Old Westbury, NY Scott Rechler, chairman and CEO of Uniondale-based RXR Corp. told a breakfast meeting of the Long Island Real Estate Group (LIREG) that Nassau and Suffolk counties have been “left behind” as much of the rest of the NYC area has surged ahead with new, affordable housing units, businesses and transportation.
“Think about how much has been invested in NYC transit,” Rechler told more than 200 members of group gathered at the Old Westbury Golf and Country Club. “People and companies are coming (to NYC) because they have the housing in NYC. But Long Island has been left behind.”
“The LIRR was created over 100 years ago,” Rechler said. “But the population (on Long Island) has increased 1,000 times.”
He said that resolving Long Island’s transit and other problems may prove to be “tougher” than in other areas. “Long Island is made up of so many fiefdoms,” he said. There are 771 municipal governments,” he said, including towns, villages, school districts, and water districts. “NYC has only one.”
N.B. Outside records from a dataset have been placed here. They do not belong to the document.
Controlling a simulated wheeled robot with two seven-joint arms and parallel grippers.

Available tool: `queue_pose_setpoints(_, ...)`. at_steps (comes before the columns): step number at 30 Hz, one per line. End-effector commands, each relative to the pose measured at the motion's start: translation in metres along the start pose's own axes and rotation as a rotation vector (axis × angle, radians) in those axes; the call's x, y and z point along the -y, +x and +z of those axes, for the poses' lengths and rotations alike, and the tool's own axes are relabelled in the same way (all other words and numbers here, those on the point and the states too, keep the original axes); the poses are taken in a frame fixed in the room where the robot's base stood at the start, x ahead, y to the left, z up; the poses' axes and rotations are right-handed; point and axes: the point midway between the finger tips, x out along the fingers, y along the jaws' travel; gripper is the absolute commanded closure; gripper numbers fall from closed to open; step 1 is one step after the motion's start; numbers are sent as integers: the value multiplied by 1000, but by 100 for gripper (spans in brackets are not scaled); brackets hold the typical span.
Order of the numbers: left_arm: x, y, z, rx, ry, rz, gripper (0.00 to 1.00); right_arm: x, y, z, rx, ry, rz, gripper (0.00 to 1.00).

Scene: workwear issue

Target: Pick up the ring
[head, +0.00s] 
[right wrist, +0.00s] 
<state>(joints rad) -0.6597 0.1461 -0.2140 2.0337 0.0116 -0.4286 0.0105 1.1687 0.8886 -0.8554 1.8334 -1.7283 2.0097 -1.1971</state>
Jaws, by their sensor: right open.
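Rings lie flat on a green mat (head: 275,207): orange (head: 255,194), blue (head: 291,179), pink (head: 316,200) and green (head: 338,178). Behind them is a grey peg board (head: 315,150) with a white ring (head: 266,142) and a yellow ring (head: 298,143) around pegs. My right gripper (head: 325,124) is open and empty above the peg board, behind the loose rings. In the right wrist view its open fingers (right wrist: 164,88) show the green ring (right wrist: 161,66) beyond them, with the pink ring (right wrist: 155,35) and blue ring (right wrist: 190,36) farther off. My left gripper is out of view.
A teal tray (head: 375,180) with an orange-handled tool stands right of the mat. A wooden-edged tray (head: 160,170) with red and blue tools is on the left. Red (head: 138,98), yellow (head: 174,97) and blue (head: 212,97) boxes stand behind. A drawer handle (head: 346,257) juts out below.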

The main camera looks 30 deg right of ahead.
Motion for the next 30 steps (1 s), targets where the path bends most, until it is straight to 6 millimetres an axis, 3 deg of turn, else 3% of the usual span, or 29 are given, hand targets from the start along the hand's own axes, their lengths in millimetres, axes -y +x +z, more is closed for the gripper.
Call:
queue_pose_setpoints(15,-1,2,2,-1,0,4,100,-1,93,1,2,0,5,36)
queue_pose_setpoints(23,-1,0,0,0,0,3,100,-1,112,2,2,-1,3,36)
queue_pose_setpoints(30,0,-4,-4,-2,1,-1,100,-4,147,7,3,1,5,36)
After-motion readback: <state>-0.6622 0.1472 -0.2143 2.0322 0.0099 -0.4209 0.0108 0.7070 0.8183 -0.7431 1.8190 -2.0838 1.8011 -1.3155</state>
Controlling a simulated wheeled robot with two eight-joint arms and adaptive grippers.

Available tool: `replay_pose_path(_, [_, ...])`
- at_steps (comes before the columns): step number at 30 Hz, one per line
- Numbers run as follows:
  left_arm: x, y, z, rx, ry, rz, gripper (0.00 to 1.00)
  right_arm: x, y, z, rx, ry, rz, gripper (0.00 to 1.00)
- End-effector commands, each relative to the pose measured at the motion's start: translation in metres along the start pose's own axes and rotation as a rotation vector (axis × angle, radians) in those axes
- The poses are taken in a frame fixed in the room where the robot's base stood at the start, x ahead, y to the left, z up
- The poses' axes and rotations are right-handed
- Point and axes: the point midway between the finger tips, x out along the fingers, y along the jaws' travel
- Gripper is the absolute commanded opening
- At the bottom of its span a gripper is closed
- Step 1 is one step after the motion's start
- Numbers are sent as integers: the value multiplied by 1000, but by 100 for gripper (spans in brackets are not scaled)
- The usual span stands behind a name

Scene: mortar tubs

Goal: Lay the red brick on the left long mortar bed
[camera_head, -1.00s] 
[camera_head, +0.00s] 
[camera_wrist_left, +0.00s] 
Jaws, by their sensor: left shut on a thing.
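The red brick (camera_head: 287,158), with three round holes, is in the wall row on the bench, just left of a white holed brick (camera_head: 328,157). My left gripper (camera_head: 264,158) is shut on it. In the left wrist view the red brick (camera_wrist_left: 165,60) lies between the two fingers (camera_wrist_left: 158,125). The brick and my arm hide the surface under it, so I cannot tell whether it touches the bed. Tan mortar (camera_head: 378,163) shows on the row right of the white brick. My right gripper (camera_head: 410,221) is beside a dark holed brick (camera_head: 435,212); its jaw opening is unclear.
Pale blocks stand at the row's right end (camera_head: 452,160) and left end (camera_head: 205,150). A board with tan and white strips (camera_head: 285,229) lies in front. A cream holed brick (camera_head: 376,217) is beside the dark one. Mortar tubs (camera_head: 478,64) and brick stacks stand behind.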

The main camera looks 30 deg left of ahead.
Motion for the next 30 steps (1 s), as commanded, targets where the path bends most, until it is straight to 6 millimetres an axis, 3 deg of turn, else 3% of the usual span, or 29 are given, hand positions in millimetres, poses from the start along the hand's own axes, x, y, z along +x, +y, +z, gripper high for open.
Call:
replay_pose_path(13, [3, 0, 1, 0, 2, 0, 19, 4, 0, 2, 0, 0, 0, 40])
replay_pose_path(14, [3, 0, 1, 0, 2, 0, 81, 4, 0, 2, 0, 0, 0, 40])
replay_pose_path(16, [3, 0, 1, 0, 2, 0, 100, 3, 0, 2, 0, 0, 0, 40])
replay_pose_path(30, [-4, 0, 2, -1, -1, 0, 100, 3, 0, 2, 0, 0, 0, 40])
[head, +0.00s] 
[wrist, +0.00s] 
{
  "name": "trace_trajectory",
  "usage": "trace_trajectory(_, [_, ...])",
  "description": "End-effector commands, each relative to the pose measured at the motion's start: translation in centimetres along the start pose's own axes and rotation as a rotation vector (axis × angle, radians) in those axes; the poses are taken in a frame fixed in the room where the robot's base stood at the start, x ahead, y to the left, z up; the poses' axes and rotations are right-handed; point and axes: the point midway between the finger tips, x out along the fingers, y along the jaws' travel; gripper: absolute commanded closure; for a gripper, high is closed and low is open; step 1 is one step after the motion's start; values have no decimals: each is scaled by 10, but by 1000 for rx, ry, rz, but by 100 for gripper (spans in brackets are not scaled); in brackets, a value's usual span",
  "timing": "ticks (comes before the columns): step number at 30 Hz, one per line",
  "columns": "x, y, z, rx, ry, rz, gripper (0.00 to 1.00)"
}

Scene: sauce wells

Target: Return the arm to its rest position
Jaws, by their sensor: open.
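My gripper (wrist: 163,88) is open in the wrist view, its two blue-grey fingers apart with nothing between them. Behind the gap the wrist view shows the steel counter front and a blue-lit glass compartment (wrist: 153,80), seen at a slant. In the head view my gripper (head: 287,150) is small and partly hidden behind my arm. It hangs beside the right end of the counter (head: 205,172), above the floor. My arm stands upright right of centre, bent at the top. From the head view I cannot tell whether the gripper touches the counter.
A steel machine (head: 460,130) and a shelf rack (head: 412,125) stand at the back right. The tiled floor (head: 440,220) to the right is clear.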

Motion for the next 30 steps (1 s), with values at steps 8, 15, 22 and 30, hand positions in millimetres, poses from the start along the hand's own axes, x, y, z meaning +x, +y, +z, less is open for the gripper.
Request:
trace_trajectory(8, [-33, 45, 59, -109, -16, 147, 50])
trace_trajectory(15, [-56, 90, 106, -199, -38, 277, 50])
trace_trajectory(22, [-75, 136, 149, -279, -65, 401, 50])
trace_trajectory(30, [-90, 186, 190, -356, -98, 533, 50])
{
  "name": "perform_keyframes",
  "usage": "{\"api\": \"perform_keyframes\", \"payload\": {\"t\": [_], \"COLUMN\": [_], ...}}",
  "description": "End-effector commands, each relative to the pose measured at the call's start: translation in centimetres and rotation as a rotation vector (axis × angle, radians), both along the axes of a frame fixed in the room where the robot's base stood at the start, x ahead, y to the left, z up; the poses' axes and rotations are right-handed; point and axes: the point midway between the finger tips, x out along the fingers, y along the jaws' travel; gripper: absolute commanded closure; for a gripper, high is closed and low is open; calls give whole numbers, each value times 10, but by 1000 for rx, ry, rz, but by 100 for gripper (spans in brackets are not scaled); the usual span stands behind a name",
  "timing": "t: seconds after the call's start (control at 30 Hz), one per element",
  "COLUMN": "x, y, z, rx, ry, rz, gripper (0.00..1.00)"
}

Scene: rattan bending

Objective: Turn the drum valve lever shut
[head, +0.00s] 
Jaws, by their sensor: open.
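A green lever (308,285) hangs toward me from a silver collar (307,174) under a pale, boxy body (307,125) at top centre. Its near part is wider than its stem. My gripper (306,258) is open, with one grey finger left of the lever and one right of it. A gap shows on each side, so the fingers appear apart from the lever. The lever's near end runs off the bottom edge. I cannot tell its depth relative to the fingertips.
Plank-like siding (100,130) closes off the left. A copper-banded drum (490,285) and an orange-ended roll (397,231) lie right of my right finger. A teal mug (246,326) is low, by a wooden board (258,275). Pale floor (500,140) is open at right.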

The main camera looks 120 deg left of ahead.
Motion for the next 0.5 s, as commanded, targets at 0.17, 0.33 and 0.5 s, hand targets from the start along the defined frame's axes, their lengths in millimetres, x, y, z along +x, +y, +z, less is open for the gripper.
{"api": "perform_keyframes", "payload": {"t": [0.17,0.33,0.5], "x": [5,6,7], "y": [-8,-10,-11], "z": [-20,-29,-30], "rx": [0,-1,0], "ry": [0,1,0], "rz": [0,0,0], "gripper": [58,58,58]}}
“Long Island has been affluent and successful” and has been slow to change, said Rechler, also chairman of the Regional Plan Association. “But lately there has been a recognition that we must move forward here.” He noted that the city of Glen Cove has dragged its feet in approving an RXR project to build apartments. “But when it is completed, they (Glen Cove) will have $600 million in revenue and new parks.” New Rochelle, in Westchester County, by contrast, willingly signed on to develop downtown property. “We now have a master plan there,” Rechler said.
But he said the $11 billion program to link the LIRR to Grand Center Terminal will be a “game changer” for the Island. The Island will become more competitive, commuting will be easier and there will be more development on both the island and in NYC.